(begin)
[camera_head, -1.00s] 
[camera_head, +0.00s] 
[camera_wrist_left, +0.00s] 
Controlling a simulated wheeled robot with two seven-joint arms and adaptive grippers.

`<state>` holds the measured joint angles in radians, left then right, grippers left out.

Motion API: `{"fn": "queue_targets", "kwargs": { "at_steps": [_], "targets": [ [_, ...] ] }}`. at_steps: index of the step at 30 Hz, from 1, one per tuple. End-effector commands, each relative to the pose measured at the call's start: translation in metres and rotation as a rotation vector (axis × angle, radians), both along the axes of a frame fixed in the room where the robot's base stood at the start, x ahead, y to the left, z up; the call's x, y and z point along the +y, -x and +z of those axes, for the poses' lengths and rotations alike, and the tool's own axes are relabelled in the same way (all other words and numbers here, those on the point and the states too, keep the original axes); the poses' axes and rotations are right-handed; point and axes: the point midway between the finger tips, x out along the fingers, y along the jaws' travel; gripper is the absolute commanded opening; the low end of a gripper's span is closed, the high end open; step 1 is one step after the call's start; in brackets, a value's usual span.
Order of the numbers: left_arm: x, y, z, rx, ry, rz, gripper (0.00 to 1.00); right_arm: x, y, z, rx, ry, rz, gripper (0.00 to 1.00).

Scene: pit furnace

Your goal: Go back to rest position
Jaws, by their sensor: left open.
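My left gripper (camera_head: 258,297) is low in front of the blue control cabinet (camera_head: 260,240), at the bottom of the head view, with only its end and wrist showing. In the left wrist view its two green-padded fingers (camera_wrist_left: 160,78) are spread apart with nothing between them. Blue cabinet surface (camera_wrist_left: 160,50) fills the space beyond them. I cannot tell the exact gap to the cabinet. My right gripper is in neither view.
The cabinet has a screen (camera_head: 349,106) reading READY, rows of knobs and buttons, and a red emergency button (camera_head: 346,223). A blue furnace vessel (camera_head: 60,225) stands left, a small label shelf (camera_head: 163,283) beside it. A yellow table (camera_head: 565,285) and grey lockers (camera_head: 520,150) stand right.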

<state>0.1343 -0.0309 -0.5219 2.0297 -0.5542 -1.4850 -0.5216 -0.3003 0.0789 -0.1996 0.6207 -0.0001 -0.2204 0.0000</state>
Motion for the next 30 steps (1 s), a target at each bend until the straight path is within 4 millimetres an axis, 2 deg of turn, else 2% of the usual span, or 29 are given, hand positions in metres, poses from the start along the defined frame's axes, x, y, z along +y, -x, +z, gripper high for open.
(end)
▶ EXERCISE GOAL: Reproduce the entire listing word for word.

▶ WRITTEN ANSWER:
[camera_head, -1.00s] 
[camera_head, +0.00s] 
[camera_wrist_left, +0.00s] 
Controlling a simulated wheeled robot with two seven-joint arms and adaptive grippers.

`<state>` holds the measured joint angles in radians, left then right, grippers left out.

Motion API: `{"fn": "queue_targets", "kwargs": { "at_steps": [_], "targets": [ [_, ...] ] }}`. at_steps: index of the step at 30 Hz, from 1, one per tuple. End-effector commands, each relative to the pose measured at the call's start: translation in metres and rotation as a rotation vector (axis × angle, radians), both along the axes of a frame fixed in the room where the robot's base stood at the start, x ahead, y to the left, z up; the call's x, y and z point along the +y, -x and +z of those axes, for the poses' lengths and rotations alike, and the tool's own axes are relabelled in the same way (all other words and numbers here, those on the point and the states too, keep the original axes); the poses' axes and rotations are right-handed; point and axes: the point midway between the finger tips, x out along the fingers, y along the jaws' travel; gripper is the absolute commanded opening; the low end of a gripper's span is closed, the high end open; step 1 is one step after the call's start; in brackets, a value's usual span.
Order of the numbers: left_arm: x, y, z, rx, ry, rz, gripper (0.00 to 1.00); right_arm: x, y, z, rx, ry, rz, gripper (0.00 to 1.00).

Scene: pit furnace

Your goal: Go back to rest position
Jaws, by their sensor: left open.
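My left gripper (camera_head: 258,297) is low in front of the blue control cabinet (camera_head: 260,240), at the bottom of the head view, with only its end and wrist showing. In the left wrist view its two green-padded fingers (camera_wrist_left: 160,78) are spread apart with nothing between them. Blue cabinet surface (camera_wrist_left: 160,50) fills the space beyond them. I cannot tell the exact gap to the cabinet. My right gripper is in neither view.
The cabinet has a screen (camera_head: 349,106) reading READY, rows of knobs and buttons, and a red emergency button (camera_head: 346,223). A blue furnace vessel (camera_head: 60,225) stands left, a small label shelf (camera_head: 163,283) beside it. A yellow table (camera_head: 565,285) and grey lockers (camera_head: 520,150) stand right.

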<state>0.1343 -0.0309 -0.5219 2.0297 -0.5542 -1.4850 -0.5216 -0.3003 0.0789 -0.1996 0.6207 -0.0001 -0.2204 0.0000</state>
Motion for the next 30 steps (1 s), a target at each bend until the straight path is within 4 millimetres an axis, 2 deg of turn, else 2% of the usual span, or 29 are given, hand positions in metres, poses from the start along the defined frame's axes, x, y, z along +y, -x, +z, gripper high for open.

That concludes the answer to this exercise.